## What the task asks
Copy out every line exactly as given.
-- start of Data block --
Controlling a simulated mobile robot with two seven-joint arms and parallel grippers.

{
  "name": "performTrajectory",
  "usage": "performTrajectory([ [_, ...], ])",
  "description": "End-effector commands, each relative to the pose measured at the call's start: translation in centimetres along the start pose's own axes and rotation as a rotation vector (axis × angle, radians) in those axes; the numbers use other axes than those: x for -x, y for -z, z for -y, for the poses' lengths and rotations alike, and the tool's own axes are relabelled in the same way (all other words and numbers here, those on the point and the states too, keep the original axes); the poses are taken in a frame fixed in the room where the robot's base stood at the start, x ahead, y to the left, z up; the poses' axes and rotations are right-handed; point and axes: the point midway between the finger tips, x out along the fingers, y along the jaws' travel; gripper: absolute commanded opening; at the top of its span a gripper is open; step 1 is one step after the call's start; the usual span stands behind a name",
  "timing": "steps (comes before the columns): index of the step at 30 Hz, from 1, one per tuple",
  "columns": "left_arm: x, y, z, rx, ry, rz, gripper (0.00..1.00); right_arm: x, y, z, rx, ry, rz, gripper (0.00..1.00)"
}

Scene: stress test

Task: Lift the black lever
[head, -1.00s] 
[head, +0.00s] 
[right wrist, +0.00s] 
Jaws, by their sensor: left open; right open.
-- end of Data block --
## Written answer
Controlling a simulated mobile robot with two seven-joint arms and parallel grippers.

{
  "name": "performTrajectory",
  "usage": "performTrajectory([ [_, ...], ])",
  "description": "End-effector commands, each relative to the pose measured at the call's start: translation in centimetres along the start pose's own axes and rotation as a rotation vector (axis × angle, radians) in those axes; the numbers use other axes than those: x for -x, y for -z, z for -y, for the poses' lengths and rotations alike, and the tool's own axes are relabelled in the same way (all other words and numbers here, those on the point and the states too, keep the original axes); the poses are taken in a frame fixed in the room where the robot's base stood at the start, x ahead, y to the left, z up; the poses' axes and rotations are right-handed; point and axes: the point midway between the finger tips, x out along the fingers, y along the jaws' travel; gripper: absolute commanded opening; at the top of its span a gripper is open; step 1 is one step after the call's start; the usual span stands behind a name",
  "timing": "steps (comes before the columns): index of the step at 30 Hz, from 1, one per tuple",
  "columns": "left_arm: x, y, z, rx, ry, rz, gripper (0.00..1.00); right_arm: x, y, z, rx, ry, rz, gripper (0.00..1.00)"
}

Scene: stress test

Task: Lift the black lever
[head, -1.00s] 
[head, +0.00s] 
[right wrist, +0.00s] 
Jaws, by their sensor: left open; right open.

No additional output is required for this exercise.